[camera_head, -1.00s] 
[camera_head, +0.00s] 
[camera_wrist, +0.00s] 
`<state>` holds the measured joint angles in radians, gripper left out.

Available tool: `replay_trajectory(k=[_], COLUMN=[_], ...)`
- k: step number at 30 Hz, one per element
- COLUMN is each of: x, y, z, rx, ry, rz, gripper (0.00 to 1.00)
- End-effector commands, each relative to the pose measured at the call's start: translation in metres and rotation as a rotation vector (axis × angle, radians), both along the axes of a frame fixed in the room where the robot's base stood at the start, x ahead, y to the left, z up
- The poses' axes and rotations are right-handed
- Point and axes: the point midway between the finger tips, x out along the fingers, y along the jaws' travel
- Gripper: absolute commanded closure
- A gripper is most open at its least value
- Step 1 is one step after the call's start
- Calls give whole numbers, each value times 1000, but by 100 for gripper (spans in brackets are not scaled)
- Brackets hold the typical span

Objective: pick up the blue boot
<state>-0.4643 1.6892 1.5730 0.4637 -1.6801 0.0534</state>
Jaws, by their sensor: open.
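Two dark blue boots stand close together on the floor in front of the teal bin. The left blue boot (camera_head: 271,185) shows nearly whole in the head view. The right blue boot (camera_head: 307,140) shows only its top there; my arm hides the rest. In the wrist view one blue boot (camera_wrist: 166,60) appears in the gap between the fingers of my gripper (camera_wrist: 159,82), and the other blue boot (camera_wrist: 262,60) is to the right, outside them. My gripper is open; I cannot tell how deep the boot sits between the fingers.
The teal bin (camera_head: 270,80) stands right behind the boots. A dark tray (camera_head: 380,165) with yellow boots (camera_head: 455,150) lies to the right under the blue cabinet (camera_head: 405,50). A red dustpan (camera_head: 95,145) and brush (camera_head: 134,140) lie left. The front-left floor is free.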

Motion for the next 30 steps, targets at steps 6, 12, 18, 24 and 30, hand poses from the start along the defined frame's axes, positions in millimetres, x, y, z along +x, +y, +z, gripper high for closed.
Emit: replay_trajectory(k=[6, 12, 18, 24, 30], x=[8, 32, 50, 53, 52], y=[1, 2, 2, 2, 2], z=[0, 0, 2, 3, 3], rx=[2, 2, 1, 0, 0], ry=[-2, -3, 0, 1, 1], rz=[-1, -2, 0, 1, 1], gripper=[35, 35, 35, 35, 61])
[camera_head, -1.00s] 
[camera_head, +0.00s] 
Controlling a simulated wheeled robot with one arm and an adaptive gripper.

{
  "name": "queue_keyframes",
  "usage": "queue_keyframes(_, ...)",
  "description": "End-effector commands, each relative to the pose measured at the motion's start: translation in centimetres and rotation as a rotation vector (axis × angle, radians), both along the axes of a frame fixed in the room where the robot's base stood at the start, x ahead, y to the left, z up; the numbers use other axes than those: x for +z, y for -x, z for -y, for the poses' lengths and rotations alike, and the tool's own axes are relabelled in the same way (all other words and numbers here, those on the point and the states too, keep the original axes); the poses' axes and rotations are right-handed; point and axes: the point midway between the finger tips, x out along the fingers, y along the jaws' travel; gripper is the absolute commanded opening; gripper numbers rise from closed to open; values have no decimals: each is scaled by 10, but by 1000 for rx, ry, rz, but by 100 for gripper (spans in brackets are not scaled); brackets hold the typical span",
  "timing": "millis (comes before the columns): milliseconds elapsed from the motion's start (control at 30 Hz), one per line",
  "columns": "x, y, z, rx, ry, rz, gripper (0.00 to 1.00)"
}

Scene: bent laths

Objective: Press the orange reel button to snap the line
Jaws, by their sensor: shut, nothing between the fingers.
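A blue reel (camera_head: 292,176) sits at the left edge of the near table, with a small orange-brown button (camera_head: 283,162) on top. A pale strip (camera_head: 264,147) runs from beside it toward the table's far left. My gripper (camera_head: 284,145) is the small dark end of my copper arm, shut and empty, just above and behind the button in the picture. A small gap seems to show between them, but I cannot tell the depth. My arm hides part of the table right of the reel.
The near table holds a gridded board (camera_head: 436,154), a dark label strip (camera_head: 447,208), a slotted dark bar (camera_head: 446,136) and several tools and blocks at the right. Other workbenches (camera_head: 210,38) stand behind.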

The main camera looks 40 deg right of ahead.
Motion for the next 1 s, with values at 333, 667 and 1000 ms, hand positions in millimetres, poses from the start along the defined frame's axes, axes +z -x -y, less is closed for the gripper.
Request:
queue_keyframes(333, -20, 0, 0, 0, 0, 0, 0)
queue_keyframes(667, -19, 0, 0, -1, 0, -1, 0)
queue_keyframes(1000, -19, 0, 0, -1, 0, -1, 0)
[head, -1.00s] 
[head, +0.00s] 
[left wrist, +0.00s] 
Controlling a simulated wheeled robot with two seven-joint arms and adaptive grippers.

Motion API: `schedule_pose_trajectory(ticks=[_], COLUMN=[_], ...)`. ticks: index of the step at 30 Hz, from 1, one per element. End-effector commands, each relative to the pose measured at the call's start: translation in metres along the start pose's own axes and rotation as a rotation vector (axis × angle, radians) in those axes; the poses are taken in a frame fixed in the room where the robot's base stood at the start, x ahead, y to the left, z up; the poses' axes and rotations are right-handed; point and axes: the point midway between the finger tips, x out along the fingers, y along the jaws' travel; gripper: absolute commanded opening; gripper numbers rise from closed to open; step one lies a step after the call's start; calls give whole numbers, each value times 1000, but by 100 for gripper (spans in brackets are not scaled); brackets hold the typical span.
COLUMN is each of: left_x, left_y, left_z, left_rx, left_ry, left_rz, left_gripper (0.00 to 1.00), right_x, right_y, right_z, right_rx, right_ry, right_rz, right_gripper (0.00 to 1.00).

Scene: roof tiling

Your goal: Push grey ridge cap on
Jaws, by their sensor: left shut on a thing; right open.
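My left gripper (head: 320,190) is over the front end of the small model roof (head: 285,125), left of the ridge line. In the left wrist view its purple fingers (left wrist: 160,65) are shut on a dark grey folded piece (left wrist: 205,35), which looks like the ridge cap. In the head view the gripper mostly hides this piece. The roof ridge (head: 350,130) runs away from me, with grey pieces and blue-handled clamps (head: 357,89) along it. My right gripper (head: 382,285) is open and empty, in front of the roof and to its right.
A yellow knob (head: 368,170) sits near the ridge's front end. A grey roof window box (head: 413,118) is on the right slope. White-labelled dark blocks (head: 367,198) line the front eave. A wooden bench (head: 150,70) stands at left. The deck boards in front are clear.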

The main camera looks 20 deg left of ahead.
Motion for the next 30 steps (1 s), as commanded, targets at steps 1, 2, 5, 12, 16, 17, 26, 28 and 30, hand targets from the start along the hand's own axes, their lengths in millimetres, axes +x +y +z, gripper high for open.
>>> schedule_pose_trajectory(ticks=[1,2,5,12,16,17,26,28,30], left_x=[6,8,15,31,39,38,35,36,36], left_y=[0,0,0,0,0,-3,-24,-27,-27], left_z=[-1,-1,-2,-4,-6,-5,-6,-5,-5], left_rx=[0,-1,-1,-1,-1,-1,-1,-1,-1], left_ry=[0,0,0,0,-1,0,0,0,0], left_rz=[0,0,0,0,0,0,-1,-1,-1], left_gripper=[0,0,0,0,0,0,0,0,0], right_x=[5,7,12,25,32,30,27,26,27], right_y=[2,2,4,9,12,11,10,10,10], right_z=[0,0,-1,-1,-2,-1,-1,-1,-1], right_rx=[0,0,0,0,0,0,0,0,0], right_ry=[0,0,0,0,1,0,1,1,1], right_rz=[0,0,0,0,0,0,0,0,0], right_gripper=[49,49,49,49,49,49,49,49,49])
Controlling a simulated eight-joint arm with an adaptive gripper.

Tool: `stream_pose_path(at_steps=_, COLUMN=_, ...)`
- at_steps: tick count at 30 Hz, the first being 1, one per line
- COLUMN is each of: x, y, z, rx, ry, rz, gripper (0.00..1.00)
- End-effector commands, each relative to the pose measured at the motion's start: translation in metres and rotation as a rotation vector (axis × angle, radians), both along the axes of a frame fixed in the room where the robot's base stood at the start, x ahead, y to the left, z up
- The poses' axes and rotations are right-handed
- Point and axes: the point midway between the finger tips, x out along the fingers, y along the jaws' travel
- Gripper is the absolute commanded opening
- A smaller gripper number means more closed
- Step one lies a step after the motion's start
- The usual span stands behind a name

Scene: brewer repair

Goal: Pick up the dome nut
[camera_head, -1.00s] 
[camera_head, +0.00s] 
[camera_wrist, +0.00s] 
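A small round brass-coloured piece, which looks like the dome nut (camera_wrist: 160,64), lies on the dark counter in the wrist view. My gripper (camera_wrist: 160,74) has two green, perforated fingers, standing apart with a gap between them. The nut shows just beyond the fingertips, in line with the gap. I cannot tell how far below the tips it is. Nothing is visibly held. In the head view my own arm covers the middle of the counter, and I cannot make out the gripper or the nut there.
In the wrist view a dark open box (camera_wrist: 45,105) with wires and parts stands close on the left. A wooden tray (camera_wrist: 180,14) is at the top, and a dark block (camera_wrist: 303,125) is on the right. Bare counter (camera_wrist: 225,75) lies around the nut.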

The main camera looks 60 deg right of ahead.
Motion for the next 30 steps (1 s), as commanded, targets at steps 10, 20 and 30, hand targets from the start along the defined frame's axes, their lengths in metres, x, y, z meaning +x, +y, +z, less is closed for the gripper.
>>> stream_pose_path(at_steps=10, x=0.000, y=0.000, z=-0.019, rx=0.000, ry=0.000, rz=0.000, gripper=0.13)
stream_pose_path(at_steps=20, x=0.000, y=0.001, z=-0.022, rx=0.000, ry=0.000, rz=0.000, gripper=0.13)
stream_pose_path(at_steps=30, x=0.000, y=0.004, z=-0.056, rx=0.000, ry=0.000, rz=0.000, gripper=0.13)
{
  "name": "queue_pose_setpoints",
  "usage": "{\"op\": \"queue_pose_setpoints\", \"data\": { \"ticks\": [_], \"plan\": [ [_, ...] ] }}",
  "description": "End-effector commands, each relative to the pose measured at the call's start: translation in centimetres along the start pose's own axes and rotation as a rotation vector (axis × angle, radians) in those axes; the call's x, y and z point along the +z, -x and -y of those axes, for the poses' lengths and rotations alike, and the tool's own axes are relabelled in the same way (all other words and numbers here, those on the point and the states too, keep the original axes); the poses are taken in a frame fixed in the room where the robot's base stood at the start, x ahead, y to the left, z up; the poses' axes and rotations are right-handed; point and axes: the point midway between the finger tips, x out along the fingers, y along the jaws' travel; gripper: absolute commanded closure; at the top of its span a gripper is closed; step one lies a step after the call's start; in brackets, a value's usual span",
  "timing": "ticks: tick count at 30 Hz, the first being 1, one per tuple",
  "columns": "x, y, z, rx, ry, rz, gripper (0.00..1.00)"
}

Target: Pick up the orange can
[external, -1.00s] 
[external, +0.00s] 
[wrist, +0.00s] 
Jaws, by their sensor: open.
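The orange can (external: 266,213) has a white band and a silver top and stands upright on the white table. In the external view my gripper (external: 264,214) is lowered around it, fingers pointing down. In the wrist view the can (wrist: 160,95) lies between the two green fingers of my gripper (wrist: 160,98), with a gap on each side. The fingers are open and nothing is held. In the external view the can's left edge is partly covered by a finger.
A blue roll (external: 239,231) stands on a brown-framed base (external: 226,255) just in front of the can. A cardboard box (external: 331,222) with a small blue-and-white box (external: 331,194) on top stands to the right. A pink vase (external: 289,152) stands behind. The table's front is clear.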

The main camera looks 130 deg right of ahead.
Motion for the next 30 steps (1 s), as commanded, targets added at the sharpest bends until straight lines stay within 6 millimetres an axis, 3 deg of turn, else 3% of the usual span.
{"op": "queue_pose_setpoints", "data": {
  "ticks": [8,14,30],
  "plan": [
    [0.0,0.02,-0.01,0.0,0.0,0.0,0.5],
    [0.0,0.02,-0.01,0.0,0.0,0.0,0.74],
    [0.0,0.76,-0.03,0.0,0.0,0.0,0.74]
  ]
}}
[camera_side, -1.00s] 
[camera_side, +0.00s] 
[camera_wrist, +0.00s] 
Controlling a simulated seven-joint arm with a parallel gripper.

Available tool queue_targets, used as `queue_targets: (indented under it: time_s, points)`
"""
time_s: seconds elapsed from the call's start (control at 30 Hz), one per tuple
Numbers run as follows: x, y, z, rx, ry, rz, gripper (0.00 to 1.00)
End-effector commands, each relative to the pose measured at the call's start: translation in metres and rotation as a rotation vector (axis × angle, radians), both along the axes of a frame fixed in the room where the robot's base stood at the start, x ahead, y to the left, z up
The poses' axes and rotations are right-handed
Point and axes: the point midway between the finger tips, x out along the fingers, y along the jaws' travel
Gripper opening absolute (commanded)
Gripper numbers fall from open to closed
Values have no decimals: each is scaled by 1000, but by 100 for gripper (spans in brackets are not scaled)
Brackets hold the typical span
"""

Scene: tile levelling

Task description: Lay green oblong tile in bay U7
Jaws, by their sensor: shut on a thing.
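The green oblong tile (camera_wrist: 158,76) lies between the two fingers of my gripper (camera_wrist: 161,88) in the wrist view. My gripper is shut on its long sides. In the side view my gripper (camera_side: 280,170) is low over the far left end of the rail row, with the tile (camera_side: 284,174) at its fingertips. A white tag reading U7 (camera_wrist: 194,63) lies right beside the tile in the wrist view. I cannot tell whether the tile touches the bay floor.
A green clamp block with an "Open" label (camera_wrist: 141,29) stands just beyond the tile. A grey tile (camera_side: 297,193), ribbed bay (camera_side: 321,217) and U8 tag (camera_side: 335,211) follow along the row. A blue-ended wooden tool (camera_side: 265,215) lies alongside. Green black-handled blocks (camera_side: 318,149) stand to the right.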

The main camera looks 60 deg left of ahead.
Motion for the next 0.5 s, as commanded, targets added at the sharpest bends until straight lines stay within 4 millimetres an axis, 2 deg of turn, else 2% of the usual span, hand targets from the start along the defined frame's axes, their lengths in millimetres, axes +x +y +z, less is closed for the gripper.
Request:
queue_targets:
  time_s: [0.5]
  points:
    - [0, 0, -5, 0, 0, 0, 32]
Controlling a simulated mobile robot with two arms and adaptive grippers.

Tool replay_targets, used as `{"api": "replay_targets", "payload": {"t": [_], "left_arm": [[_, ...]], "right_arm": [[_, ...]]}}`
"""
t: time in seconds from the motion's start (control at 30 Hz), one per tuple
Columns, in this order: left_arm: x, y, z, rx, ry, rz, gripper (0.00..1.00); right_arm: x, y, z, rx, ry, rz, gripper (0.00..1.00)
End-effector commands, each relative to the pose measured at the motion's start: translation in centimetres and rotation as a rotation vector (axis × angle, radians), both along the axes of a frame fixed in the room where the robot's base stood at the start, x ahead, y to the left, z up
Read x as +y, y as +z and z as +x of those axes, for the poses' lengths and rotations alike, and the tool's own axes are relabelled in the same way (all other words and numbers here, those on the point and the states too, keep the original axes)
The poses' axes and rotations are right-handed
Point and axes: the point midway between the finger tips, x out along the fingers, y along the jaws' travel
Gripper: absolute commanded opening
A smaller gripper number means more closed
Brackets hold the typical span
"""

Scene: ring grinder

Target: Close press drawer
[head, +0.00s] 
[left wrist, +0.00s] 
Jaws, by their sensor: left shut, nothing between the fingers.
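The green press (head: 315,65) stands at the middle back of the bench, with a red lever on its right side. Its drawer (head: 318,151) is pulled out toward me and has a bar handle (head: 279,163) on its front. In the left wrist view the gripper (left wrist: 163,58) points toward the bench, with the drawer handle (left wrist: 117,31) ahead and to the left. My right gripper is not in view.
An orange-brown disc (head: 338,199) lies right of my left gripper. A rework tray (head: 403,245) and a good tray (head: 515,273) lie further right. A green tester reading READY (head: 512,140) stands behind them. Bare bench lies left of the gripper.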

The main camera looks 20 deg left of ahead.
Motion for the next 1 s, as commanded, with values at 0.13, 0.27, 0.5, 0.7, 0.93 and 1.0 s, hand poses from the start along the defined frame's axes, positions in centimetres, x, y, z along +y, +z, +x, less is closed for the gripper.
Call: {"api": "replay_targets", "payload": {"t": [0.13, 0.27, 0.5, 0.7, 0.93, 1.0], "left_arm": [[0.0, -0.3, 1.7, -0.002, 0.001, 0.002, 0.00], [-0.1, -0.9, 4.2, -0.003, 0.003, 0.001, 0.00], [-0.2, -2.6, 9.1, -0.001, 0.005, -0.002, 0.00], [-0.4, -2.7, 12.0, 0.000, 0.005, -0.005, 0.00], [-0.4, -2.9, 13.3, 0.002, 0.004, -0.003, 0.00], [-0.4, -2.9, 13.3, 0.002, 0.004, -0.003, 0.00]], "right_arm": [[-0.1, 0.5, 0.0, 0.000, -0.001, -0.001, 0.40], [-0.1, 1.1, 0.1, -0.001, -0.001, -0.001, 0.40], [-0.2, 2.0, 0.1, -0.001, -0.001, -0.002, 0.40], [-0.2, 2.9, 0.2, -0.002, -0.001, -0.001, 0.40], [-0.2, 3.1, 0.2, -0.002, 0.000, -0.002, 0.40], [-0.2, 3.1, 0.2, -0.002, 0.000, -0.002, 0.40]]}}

----

In the entries above, count each line with "adaptive"; reply with the total only.

4